'In the Family Way:' Linking Dynamics From Family of Origin With Subsequent Workplace Bullying Experiences

Friday, 22 July 2016: 10:45 AM

Monica Kennison, EdD, MSN, RN
Baccalaureate Nursing Program, Berea College, Berea, KY, USA

Purpose: Our early family experiences follow us throughout life, influencing our beliefs and values in the long term.  As Heidegger intimated, we are our histories.  In the context of the workplace, memories of early family experiences--still active in our day-to-day thought processes and emotions--are melded with experiences taking place in real time, yielding a sense of self-as-coworker that incorporates both past and present.  Confidence, interpersonal comfort, and feelings of safety and of support from peers and administrators thus evolve as functions of the commingling of personal history and workplace engagement (Anda et al., 2004; Frone et al., 1992a, 1992b, 1994; Lindy & Schaefer, 2010).

The purpose of the study described in this presentation was to investigate the commingling of personal history and workplace engagement as these factors conjoin to influence employee perceptions about workplace bullying (WPB) experiences. 

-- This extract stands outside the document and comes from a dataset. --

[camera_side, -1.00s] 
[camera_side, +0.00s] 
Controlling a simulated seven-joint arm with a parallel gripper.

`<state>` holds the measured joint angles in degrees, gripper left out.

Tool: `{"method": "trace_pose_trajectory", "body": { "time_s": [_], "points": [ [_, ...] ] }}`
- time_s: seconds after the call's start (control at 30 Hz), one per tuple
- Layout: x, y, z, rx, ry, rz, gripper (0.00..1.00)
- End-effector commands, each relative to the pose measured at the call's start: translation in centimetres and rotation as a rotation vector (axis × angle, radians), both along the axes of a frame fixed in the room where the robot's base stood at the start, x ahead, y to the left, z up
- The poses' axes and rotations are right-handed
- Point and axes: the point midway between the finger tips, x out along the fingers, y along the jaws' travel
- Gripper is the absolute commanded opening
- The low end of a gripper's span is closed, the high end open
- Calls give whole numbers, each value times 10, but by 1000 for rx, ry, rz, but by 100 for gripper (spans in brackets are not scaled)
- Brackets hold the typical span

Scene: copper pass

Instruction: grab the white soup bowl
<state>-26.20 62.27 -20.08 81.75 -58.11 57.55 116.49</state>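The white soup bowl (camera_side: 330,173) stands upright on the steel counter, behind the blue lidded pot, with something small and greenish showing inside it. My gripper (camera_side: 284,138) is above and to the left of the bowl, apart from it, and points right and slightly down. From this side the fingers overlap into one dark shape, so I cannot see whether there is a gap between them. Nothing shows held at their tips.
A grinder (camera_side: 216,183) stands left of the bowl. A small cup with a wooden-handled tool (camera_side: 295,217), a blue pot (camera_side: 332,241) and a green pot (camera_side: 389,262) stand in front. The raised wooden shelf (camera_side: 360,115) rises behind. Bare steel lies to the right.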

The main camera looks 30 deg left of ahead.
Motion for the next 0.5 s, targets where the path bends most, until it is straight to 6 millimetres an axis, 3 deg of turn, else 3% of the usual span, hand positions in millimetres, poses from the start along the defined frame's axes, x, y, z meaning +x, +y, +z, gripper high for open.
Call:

Despite a growing body of research on workplace bullying characteristics, antecedents and outcomes, and despite the widespread promulgation of anti-bullying campaigns, WPB's incidence is on the rise, internationally.  To date, efforts to stem WPB have failed to fully address the levels of complexity inherent within it; thus, to date, there appear to be no successful interventions to deter WPB. This presentation conveys new findings related to factors that influence targeted victims' perceptions of workplace bullying.  It focuses primarily on worker perceptions of 'family-like' roles in the workplace and the interplay of those roles with worker perceptions about the occurrence of workplace bullying.  Our goal, ultimately, is to more fully describe the kinds of factors that render bullies' intended targets vulnerable to workplace bullying affronts, despite the primarily trivial nature of those affronts, generally.  

Methods: The study we report here represents phase two of an ongoing multi-phase study, the goal of which is to investigate how perception of family-like roles in the workplace links with perceptions of bullying for workplace employees.  With permission from one of  the FES authors (R. Moos), we modified the Family Relationships Index (FRI) of the Family Environment Scale (FES) (Moos & Moos, 1981, 1986) to operationalize family-oriented roles (i.e., styles of communicating, supporting, nurturing).  Following IRB approval and using e-mail, we recruited nursing faculty members (total n=3274) teaching in any one of three U.S. states, asking them to complete the modified FRI and to provide some demographic information about themselves.  Participation was voluntary and anonymous, and the sample was one of convenience.  Data analysis involved conduct of an Exploratory Factor Analysis (EFA) specific to the response structure of the modified FRI.  We examined psychometric properties of the individual factors and the total modified FRI, as well as examining correlations between and among factors of the modified FRI and participants' demographic variables. 

Results: A total of 291 respondents (8.8%) completed the survey. The median age of respondents was 54 years, and the vast majority, 95%, were female. Most respondents identified teaching, as opposed to research or administration, as their current primary role in the workplace, and the median academic rank of respondents was assistant professor.  When asked "How frequently have you observed workplace bullying?," 53% indicated that they observed WPB monthly, weekly or daily. Of that group, 27% identified themselves as bullying victims (rather than observers) sometimes, almost always, or always. Findings of the EFA revealed overlaps in work- and family-oriented roles in the workplace, suggesting patterns by which those overlaps influenced participant perceptions of bully-victim encounters.

Conclusion: Workplace bullying has been and remains a complex phenomenon.  By understanding how individuals are influenced by bullies' trivial affronts, we may be better able to define appropriate approaches to addressing and stemming the deleterious effects of workplace bullying.  Clearly, perception of family-like dynamics has some role to play in targeted bullying victims' subsequent perceptions of the influence of workplace bullying.